→ TASK BRIEF:
Take each line containing "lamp" and report it exactly as written.

▼▼▼

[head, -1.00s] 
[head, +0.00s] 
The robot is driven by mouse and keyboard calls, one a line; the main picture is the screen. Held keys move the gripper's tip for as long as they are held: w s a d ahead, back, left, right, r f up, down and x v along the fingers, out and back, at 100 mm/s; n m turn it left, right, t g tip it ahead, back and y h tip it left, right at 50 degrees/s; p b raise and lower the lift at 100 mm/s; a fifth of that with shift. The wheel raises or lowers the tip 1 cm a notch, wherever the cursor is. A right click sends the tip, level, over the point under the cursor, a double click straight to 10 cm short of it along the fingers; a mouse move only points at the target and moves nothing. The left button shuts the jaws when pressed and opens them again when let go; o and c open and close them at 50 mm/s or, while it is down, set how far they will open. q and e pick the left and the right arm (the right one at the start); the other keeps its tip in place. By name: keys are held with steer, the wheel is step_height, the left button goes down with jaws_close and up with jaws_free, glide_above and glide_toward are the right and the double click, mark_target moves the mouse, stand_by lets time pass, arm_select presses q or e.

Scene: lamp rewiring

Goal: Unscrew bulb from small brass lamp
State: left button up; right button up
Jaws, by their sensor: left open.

▲▲▲

→ RESULT FOR THIS EXERCISE:
Scene: lamp rewiring
Goal: Unscrew bulb from small brass lamp

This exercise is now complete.